Who is Jim Bailey?
Early Life, Coming Out, and Advertising Background
Jim Bailey was raised in Kentucky until 1961 when he moved to a (then) remote part of Louisiana due to his father’s work. He attended public school and a Southern Baptist Congregation Sunday School. His ten years of being involved in the Sunday School, from second grade all the way through high school, were very life-shaping, and Bailey quotes that it was “such a valuable experience.” The curriculum was very relevant to daily life for a kid. He learned about being honest, not lying, stealing, or cheating, and he learned the certainty of God’s love for us. It was such a good foundation that later he would be able to recognize the hypocrisy of the church and the fallibility of some of the church’s teachings. Bailey remembers comparing the little song “red and yellow, black and white, they are precious in His sight” to the firm stance of the grade school principal against school integration. He was a member of the church. And to hear for so many years that God loves all, then to hear the pastor say there are those that God hates, was such inconsistency as to be unbelievable.

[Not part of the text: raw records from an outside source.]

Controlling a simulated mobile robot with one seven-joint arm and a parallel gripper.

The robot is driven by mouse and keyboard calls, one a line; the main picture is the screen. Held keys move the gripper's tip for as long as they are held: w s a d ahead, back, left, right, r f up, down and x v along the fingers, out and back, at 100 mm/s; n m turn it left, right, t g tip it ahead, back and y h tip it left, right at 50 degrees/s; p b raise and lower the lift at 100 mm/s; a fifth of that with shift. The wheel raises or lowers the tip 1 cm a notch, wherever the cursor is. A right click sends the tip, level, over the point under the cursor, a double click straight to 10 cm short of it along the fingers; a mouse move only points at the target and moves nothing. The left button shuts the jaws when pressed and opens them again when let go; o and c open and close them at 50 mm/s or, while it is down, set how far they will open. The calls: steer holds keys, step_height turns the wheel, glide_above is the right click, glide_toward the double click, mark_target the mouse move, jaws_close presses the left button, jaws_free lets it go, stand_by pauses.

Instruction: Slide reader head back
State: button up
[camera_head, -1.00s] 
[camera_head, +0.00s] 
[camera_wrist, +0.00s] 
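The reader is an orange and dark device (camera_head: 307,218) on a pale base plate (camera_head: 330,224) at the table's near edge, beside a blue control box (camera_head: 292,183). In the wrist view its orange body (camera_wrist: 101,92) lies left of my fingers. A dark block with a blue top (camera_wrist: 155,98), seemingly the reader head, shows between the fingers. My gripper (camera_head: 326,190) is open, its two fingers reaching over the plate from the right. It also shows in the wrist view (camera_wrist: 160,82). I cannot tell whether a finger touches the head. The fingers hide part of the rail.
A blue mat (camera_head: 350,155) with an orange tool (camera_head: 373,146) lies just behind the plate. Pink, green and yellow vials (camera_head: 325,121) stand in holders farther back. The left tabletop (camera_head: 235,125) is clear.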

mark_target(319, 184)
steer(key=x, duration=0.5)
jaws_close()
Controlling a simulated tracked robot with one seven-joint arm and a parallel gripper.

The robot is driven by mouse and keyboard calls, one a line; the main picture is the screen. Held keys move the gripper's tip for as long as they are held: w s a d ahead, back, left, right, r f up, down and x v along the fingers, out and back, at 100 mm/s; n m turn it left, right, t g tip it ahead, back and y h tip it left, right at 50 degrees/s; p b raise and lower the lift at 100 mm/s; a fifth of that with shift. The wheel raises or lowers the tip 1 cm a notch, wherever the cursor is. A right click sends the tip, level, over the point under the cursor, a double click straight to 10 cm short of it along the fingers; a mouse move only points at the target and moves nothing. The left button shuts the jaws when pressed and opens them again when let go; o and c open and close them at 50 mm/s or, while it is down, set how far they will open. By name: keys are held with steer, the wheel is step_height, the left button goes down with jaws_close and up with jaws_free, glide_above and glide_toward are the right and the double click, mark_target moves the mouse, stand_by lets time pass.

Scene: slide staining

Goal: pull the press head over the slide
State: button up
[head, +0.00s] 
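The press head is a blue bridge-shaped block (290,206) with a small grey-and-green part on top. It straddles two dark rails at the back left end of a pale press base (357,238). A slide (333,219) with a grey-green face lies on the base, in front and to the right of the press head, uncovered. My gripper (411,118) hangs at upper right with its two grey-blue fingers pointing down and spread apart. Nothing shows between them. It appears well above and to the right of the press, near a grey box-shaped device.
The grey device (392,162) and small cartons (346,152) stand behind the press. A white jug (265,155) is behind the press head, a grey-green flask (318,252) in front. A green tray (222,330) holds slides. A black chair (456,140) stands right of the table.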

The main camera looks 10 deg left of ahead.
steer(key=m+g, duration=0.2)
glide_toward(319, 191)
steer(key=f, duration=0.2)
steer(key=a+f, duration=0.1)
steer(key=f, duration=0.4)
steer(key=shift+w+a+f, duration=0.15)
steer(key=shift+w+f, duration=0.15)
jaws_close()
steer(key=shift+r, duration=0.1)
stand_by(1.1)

Bailey never experienced much of a conflict between his spirituality and sexual orientation as so many others have. Never tried to pray the gay away. Bailey did not question his worthiness to God thanks to what he learned in that little Sunday School. However, as Bailey grew older, his desire for an intimate relationship pushed him to find a way to come out.
After attending Delgado College and Tulane University where he studied business administration, he served as an administrator for Catholic Charities of New Orleans at a residential treatment center for learning disabled/emotionally disturbed youth. In the mid-80s, Bailey's love for media and graphic arts resurfaced. He worked for a time as a designer, first for Cox Newspapers, then for the corporate advertising department of one of the South's largest retail distributors. It was Bailey’s experience in advertising that laid the groundwork for the historic Second Stone publication.